Sliding window average on Cortex-M, ESP32, and RISC-V.

Key Take-Away. We observe that CertrBPF generally decreases the memory footprint. One reason is that calls to the RIOT API are currently not supported by CertrBPF. We observe, Fig. 4, that the execution slow-down is acute for Branch instructions, on Cortex-M. However, on all other platforms (RISC-V, ESP32 and Cortex-M), our micro-benchmarks show that most instructions enjoy speed-up with CertrBPF compared to vanilla-rBPF. This behavior is also visible in our sensor data processing benchmark, Fig. 5, where CertrBPF performs better than vanilla-rBPF on three platforms. All in all, CertrBPF gains both security and reduces memory footprint as well as execution time.

10 Related Works

Methodologies for Systems and Compilers Verification. The verification of compilers [18], static analyzers [16], and operating systems [12, 17] have been the subjects of vast development and verification efforts due to the sheer code size of the artifacts at stake. These full-scale case studies gave rise to new strategies and methodologies to address the challenge of verifying large software. One such approach is Cogent [35] which aims at developing verified applications on top of the SeL4 [17] micro-kernel. Cogent [35] consists of a functional language with linear types to specify source programs and produces C code with Isabelle/HOL proof information. It provides a framework to prove that the extracted C code refines a high-level Isabelle/HOL functional correctness specification in the Isabelle/HOL proof assistant. Our method differs from co-specification in Cogent in that it is direct: it directly translates Coq specifications into C code and performs the end-to-end verification in Coq. CertiKOS [12] uses a multi-layered, refinement-based, and modular definition of a micro-kernel from its low-level memory model to its user-level interface and services. It is adopted in SeKVM [22], a layered Linux KVM hypervisor architecture for multiprocessor hardware. The CompCert project [18] adopted this “divide-and-conquer” strategy to decompose the verification of a full-scale ANSI C compiler into that of its successive transformations from source program to machine code, compositionally verifying each of the translation steps bisimilar. Its related static analyser, Verasco [16], employs static analysis of CompCert C code using a verified core abstract interpreter with composable abstract domains. Our problem statement is methodologically simpler: to build a safe and small VM that interprets rBPF virtual instructions on networked micro-controllers. We choose the radical approach of proof-oriented programming (à la Low\(^\star \)  [34], Vale [5]) to prove an rBPF interpreter embedded in Coq correct and to directly extract verified code from its definition.

Background on BPF and Its Verified Implementations. Mogul et al. [26] introduce a stack-based virtual machine to interpret packet filters into the BSD kernel that BPF extended to 32-bit instructions. BPF gained adoption in the Linux community and became eBPF (extended BPF), a virtual 64-bit RISC-like architectures. To our knowledge, verification of BPF runtime systems has mainly focused on JIT translation for operation on micro-kernels.

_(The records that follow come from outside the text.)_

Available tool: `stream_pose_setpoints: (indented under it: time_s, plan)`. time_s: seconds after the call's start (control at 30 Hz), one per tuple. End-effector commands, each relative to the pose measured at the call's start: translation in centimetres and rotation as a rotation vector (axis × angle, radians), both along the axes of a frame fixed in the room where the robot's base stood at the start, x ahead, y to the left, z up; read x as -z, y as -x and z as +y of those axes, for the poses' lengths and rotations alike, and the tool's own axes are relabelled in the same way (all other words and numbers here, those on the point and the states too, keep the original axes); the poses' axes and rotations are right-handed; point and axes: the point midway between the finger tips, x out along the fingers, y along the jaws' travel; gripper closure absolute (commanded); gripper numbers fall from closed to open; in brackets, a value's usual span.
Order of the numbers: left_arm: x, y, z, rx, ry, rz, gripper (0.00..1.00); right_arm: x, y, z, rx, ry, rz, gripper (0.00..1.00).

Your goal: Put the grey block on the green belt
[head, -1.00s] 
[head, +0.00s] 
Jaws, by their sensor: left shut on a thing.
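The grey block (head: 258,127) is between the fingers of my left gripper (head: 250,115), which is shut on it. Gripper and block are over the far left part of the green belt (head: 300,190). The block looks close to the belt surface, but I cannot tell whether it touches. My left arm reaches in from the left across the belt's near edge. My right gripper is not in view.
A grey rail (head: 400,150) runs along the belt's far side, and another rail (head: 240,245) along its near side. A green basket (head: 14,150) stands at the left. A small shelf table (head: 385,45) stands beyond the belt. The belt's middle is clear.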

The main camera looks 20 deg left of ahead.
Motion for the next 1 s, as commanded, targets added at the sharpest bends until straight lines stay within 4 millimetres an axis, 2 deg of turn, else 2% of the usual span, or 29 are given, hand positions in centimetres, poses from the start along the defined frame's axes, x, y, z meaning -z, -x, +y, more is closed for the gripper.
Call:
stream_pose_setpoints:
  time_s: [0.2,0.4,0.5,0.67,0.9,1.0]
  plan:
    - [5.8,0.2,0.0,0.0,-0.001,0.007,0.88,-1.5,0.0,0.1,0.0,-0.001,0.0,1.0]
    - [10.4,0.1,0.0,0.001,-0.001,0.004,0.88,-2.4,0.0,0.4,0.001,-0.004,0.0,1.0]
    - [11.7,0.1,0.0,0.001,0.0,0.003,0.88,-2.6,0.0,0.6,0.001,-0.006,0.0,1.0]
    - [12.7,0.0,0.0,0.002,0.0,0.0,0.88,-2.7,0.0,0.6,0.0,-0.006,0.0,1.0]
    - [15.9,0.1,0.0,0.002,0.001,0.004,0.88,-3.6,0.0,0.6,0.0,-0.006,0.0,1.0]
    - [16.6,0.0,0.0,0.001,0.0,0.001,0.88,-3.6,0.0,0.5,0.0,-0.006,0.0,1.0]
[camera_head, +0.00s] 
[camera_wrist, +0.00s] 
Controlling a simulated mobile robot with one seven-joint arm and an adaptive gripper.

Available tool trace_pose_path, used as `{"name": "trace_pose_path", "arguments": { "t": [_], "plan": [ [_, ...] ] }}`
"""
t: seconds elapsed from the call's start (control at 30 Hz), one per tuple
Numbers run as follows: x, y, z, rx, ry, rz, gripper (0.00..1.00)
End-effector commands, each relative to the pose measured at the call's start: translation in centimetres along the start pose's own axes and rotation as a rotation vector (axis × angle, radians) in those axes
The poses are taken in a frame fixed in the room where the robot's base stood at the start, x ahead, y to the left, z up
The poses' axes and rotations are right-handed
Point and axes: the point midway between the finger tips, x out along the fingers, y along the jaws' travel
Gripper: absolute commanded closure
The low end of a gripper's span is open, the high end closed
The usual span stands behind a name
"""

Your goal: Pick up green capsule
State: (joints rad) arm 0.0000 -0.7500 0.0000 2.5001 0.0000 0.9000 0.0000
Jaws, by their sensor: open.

Myreen [28] verifies a JIT compiler targeting x86 for a stack language using the HOL4 proof assistant. The generated code only preserves the semantics of the source code but does not ensure any isolation property. Porncharoenwase et al. [33] use CompCert to extract an OCaml translator from BPF to assembly code, verified using the proof assistant Coq, using the OCaml runtime, an assembler, and a linker as TCB. Van Geffen et al. [11] present an optimized JIT compiler for Linux BPF with automated static analysis onboard, assuming offline verification using the Linux BPF verifier as TCB. For field deployment on networks of micro-controllers (IoT), all the above approaches would require a trusted, offline BPF verifier and, additionally, a secure upload protocol to sign verified scripts and perform authenticated uploads on target devices, which motivates our approach to use a fault-proof virtual machine instead.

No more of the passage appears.